Magnus Skjegstad

Just-in-Time Summoning of Unikernels (v0.2)

Jitsu - or Just-in-Time Summoning of Unikernels - is a prototype DNS server that can boot virtual machines on demand. When Jitsu receives a DNS query, a virtual machine is booted automatically before the query response is sent back to the client. If the virtual machine is a unikernel, it can boot in milliseconds and be available as soon as the client receives the response. To the client it will look like it was on the whole time.

Jitsu can be used to run microservices that only exist after they have been resolved in DNS - and perhaps in the future can facilitate demand-driven clouds or extreme scaling with a unikernel per URL. Jitsu has also been used to boot unikernels in milliseconds on ARM devices.

A new version of Jitsu was just released and I'll summarize some of the old and new features here. This is the first version that supports both MirageOS and Rumprun unikernels and uses the distributed Irmin database to store state. A full list of changes is available here.

A unikernel experiment: A VM for every URL

I recently wrote a DNS server that can boot unikernels on demand called Jitsu. The following diagram shows a simplified version of how Jitsu works. The client sends a DNS query to a DNS server (Jitsu). The DNS server starts a unikernel and sends a DNS response back to the client while the unikernel is booting. When the client receives the DNS response it opens a TCP connection to the unikernel, which now has completed booting and is ready to respond to the TCP connection.

The unikernels are built using MirageOS, a library operating system that allows applications to be compiled directly to small Xen VMs. These unikernels only include the operating system components the application needs - nothing else is added. This results in very small VMs with low resource requirements that boot quickly.

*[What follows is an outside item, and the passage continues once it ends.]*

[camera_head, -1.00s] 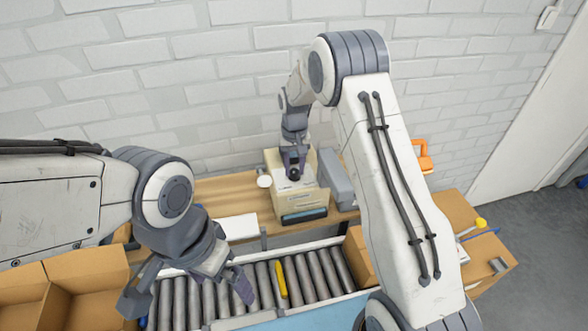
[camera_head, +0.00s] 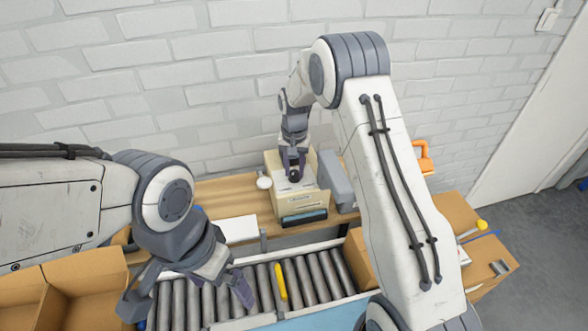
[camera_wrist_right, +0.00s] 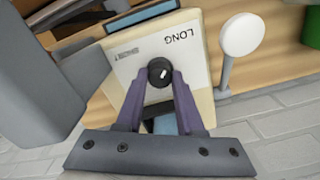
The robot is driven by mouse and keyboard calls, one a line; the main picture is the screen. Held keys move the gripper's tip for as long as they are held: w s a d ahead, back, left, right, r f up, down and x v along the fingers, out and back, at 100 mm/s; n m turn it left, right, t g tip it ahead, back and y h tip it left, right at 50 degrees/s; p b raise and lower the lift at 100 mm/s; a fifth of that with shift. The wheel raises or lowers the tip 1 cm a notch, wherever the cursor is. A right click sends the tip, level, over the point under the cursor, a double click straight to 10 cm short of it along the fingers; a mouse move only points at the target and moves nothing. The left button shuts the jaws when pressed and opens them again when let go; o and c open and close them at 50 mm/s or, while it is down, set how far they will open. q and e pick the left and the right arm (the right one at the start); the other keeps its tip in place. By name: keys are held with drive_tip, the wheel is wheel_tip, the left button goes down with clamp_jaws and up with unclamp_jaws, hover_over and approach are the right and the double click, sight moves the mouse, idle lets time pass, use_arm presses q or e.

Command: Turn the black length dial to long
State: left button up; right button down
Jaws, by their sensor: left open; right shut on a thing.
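The black length dial (camera_wrist_right: 160,72) sits on the pale top panel of a cream machine (camera_head: 302,205). The panel carries the printed word LONG and a smaller word that looks like SHORT, both upside down in the right wrist view. A short white mark on the dial is slanted; I cannot tell exactly which word it points at. My right gripper (camera_head: 293,174) is shut on the dial, with its purple-grey fingertips (camera_wrist_right: 160,80) at either side of it. My left gripper (camera_head: 186,299) is open and empty above the roller conveyor.
The machine stands on a wooden bench (camera_head: 215,190) against a white brick wall. A grey box (camera_head: 337,180) stands close on its right. A round white disc (camera_wrist_right: 242,34) on a post is beside it. A yellow bar (camera_head: 280,282) lies on the conveyor (camera_head: 318,275). Open cardboard boxes (camera_head: 85,282) are at left.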

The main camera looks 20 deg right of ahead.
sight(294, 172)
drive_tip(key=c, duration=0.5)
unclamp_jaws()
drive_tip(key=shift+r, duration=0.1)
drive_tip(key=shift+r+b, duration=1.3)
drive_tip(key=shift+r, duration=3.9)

Now, what if I wanted to use Jitsu to boot my unikernel website when someone accesses it? My website is fairly low traffic, so this could potentially save me some resource use and hosting costs. Unfortunately, there are always a few requests per hour to some of the more popular sections, which likely would make my unikernel run most of the time. But what if I could split my unikernel into even smaller unikernels? What if I went to an extreme and had one unikernel per URL? Then I could only boot unikernels for the URLs that are being used and they would only need to know how to serve a single page. This could also have a number of benefits, such as the ability to spin up multiple unikernels for an extremely popular web page and use DNS to direct clients to the unikernel that is closest to them — while keeping the rest of the site inactive (let's ignore web crawlers for now). If I had dynamic sections of my website there could also be security benefits: Every dynamic page would run as a separate VM. An attack on a single page would not have to bring down the rest of the site nor reveal any data stored in other unikernels.